Struktur einer Kundendeckungsbeitragsrechnung
aus: IGC-Controller-Wörterbuch, International Group of Controlling (Hrsg.)
Kundenergebnisrechnung
Bei Serienprodukten – gerade bei Markenartikeln – hat man beizeiten versucht, die Artikel-Erfolgsrechnung in eine Regionen- Erfolgsrechnung umzusortieren und eine weitere Umsortierung nach Vertriebswegen und Kundengruppen zu erreichen. Im Falle einer Standardkalkulation für die Produktkosten ist es da nicht schlimm, wenn man mit jedem Umsatz-Euro oder Absatzmenge auch den entsprechenden Produktkostensatz mitführt und so die Absatz-Statistik nach Kunden, Vertriebswegen, Regionen und Produkten zu einer Deckungsbeitrags-Statistik erweitert.
Das folgende Beispiel zeigt ergänzend den Fall einer Kunden-Ergebnisrechnung, in der nach dem Deckungsbeitrag I auch eine ganze Reibe der Bemühungseinheiten für den Kunden direkt angesetzt sind; kundendirekte Strukturkosten also.
Abb. 1: Kundendeckungsbeitragsrechnung
Nach dem Ordnungsmodell des Kostenwürfels handelt es sich um Strukturkosten (senkrecht unten), die relativ einzeln zum Kunden erfassbar sind ( z-Vektor vorne).
Abb. 2: Kundenergebnisrechnung - Berichtsblatt
Da folgen in Abb. 1 zunächst einmal nach dem Deckungsbeitrag I die Kosten der Bestellabwicklung.
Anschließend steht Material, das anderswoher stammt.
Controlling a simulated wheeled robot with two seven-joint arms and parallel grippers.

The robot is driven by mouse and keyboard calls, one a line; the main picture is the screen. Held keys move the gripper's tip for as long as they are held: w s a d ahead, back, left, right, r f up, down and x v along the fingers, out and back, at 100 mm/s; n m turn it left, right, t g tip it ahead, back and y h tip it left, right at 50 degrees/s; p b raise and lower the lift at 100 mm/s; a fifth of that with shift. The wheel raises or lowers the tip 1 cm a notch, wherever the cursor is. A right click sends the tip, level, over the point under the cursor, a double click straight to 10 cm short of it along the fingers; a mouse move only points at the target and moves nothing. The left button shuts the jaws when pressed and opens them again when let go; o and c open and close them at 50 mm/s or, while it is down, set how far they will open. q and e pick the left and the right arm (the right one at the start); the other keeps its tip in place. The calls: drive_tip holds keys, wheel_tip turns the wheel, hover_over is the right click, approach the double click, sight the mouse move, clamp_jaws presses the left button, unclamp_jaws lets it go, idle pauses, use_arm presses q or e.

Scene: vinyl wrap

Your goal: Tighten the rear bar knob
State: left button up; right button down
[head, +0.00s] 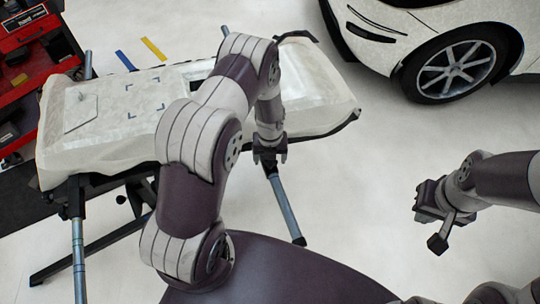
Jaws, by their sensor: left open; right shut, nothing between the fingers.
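A white, film-covered car panel (105,150) lies on a stand with grey-blue tubular bars (79,260) and black fittings. Another bar (285,208) slopes down below the panel's near right side. I cannot pick out the rear bar knob; it is hidden or too small to tell. My left arm arches across the panel and hides part of it. My left gripper (270,156) points down at the panel's near edge, close to the top of the sloping bar, with its fingers apart.
A red tool cart (30,80) stands at the left. A white car (400,35) with a dark wheel (456,70) is at the upper right. Blue (126,61) and yellow (153,49) strips show behind the panel. The floor between the stand and my right gripper is clear.

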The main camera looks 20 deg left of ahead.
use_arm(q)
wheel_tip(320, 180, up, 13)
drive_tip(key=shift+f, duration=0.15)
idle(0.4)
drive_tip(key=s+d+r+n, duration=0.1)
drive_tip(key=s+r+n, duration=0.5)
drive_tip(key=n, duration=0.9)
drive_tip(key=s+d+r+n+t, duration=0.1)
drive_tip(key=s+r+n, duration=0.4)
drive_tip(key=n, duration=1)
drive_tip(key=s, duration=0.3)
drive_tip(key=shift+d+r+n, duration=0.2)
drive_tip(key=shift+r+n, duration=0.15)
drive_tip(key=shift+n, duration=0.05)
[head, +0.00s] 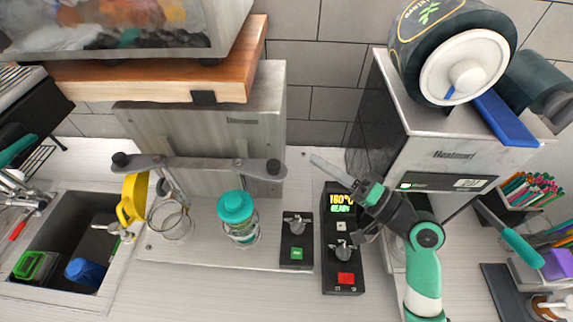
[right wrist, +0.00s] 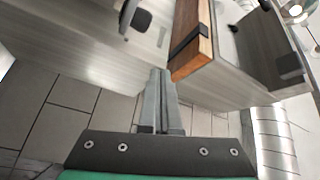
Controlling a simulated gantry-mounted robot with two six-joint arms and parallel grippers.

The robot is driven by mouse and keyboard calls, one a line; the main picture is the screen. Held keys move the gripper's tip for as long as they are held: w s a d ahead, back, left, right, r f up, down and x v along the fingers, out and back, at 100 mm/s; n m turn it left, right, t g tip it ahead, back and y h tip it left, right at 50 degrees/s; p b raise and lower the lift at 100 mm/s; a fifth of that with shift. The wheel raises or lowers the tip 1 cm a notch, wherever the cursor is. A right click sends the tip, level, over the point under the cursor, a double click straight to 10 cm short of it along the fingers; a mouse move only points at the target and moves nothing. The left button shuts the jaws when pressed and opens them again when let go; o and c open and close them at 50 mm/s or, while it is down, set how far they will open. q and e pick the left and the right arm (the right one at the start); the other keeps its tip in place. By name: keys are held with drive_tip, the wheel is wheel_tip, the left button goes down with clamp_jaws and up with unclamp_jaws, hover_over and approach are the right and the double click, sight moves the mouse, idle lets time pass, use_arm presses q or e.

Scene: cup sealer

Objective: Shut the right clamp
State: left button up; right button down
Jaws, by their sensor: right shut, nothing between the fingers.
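The sealer (head: 215,120) is a grey metal press with a flat crossbar (head: 200,165) across its front. A teal-lidded clear cup (head: 238,222) stands below the bar's right half. My right gripper (head: 314,158) is shut and empty, its tips just right of the knob and apart from it. Its closed fingers also show in the right wrist view (right wrist: 160,73). My left gripper is not in view.
A glass cup (head: 172,222) stands below the bar's left half. Control boxes (head: 297,238) and (head: 343,265) stand front right. A wooden shelf (head: 150,82) overhangs the sealer. A Heatmart machine (head: 445,150) stands right. The sink (head: 70,235) is left. The front counter (head: 200,295) is clear.

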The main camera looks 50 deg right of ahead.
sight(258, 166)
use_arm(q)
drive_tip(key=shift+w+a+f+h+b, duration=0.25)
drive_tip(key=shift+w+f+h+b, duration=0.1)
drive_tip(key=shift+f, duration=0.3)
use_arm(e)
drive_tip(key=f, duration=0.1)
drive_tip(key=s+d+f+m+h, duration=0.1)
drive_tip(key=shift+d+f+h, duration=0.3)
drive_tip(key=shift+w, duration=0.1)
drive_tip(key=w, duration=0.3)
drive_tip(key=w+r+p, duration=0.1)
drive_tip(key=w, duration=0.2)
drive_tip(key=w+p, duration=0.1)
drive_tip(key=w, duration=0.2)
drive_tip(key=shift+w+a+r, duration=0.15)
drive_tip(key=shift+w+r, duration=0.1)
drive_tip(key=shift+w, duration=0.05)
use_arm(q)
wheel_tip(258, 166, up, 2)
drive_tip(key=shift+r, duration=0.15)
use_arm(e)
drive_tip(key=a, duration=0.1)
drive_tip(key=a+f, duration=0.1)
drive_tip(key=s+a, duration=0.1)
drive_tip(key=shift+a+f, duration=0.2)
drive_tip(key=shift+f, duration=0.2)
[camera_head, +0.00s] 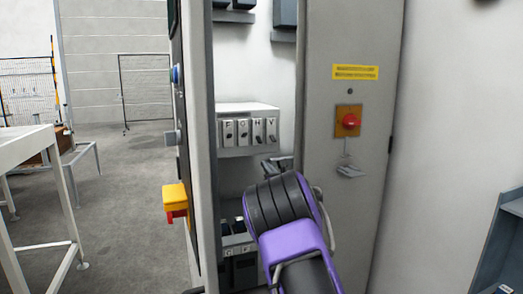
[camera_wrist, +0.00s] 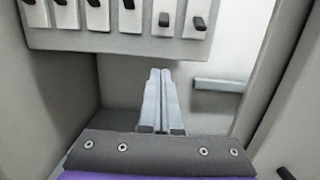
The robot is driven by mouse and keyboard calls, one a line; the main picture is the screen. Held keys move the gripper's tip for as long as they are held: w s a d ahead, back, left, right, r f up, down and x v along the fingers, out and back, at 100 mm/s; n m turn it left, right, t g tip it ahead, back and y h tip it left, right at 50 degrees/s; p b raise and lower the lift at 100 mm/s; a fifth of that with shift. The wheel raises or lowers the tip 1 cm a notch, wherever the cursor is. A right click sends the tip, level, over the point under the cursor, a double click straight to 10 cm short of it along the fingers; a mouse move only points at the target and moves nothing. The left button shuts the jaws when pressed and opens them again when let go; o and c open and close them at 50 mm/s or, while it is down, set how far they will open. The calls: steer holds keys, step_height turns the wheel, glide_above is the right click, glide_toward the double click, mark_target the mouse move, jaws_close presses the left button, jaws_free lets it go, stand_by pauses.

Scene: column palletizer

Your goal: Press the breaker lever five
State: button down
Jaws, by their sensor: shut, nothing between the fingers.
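A row of breakers (camera_wrist: 128,18) with black levers hangs from a light panel across the top of the wrist view. The two rightmost levers, one (camera_wrist: 165,19) and the one at the far right (camera_wrist: 199,23), show whole; those further left are partly cut by the top edge. No numbers are readable, so I cannot tell which is lever five. The row also shows in the head view (camera_head: 257,131) inside the open cabinet. My gripper (camera_wrist: 160,72) is shut and empty, below the row and apart from it. In the head view my arm partly hides it.
The cabinet's side wall (camera_head: 345,215) stands right, with a red button (camera_head: 350,121) and a yellow label. The cabinet door (camera_head: 188,90) stands open at left, carrying a yellow and red switch (camera_head: 175,202). Lower devices (camera_head: 238,250) sit below the row. A grey ledge (camera_wrist: 218,85) is right of my fingers.

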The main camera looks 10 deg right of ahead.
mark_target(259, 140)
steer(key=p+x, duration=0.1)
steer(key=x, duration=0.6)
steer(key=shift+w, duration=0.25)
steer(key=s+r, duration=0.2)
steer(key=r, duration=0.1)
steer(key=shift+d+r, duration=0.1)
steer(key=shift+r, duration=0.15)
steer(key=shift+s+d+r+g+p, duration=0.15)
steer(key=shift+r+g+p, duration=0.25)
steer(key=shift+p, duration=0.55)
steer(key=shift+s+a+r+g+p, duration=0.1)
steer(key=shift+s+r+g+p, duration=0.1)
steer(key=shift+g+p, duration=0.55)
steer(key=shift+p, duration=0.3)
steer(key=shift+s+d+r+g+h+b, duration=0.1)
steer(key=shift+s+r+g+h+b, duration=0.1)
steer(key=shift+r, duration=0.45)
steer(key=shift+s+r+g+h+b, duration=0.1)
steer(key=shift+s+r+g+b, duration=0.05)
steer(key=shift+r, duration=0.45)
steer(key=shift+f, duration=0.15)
Wie weiter unten, bei den Kosten für die Vertreterbesuche, handelt es sich hier nicht um erfasste Kostenbelege je Kundenadresse, sondern die Zahl der Vorgänge ist erfasst. Die Vorgänge sind bewertet mit einem Planprozesskostensatz.
Im gezeigten Beispiel ist nicht nur zu erwägen, ob zusätzliche Umsätze über den Einzelhandels- oder über den Großhandelsvertriebskanal erreicht werden sollen. Man kann auch probieren, das Bestellverhalten des einzelnen Kunden zu beeinflussen. Warum muss der Einzelhandelskunde immer in vielen kleinen Bestellungen Aufträge erteilen? Würde er mehr bündeln können, wäre das nicht nur für den Anbieter interessant, sondern auch für ihn selber. Spiegelbildlich hat ja auch der Kunde dieselben Bearbeitungsvorgänge am Schreibtisch zu leisten wie sein ihn beliefernder Partner. Notfalls ließe sich auch ein besonderer Bonus geben, der zwar dann den Deckungsbeitrag I vermindert. Dafür würden aber die nachfolgenden Kosten der Bestellabwicklung auch günstiger ausfallen. Besonders gilt das auch für die kostentreibende Wirkung von Stornofällen – sowohl beim Anbieter wie beim Besteller.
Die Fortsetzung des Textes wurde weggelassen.